→ Your instructions
Will you repeat only the lines from the one with "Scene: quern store" through the one with "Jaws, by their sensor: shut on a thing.", both included, leaving every picture out?

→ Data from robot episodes
'''

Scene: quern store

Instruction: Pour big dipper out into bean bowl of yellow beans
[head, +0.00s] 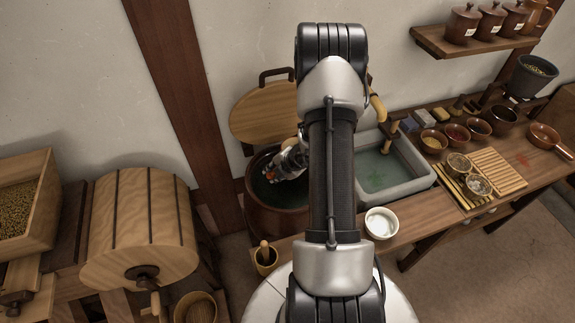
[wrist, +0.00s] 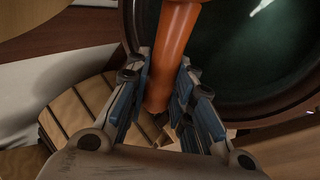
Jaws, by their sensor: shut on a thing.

'''
'''

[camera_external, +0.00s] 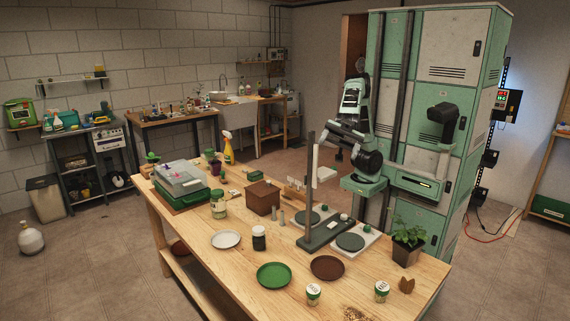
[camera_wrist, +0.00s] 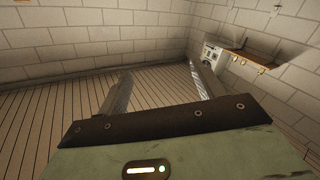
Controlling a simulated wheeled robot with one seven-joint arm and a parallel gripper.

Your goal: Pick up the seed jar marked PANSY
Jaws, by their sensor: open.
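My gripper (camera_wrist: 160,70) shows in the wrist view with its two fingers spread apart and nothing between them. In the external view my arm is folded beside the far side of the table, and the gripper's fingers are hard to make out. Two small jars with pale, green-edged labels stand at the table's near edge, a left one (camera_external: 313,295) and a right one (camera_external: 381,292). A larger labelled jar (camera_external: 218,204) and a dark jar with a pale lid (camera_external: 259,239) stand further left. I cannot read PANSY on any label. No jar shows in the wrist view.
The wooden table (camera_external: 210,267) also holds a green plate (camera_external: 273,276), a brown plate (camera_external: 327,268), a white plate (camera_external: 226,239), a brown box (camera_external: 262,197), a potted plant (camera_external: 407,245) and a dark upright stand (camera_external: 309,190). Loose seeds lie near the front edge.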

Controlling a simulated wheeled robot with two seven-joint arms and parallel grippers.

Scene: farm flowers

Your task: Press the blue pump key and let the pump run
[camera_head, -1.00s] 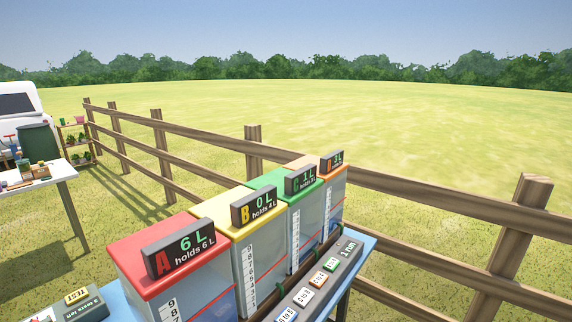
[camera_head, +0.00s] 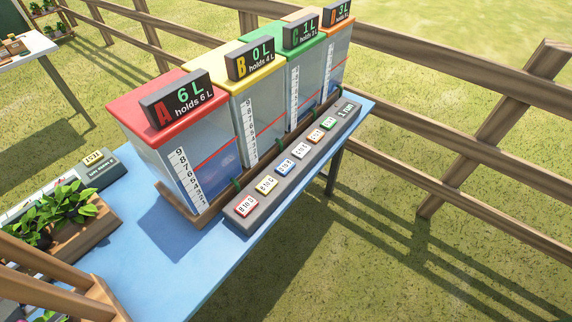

'''
'''

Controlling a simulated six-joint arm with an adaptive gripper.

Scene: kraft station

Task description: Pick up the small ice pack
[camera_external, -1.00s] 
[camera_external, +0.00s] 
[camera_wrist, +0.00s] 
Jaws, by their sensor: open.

'''

→ Correct response
Scene: quern store

Instruction: Pour big dipper out into bean bowl of yellow beans
[head, +0.00s] 
[wrist, +0.00s] 
Jaws, by their sensor: shut on a thing.

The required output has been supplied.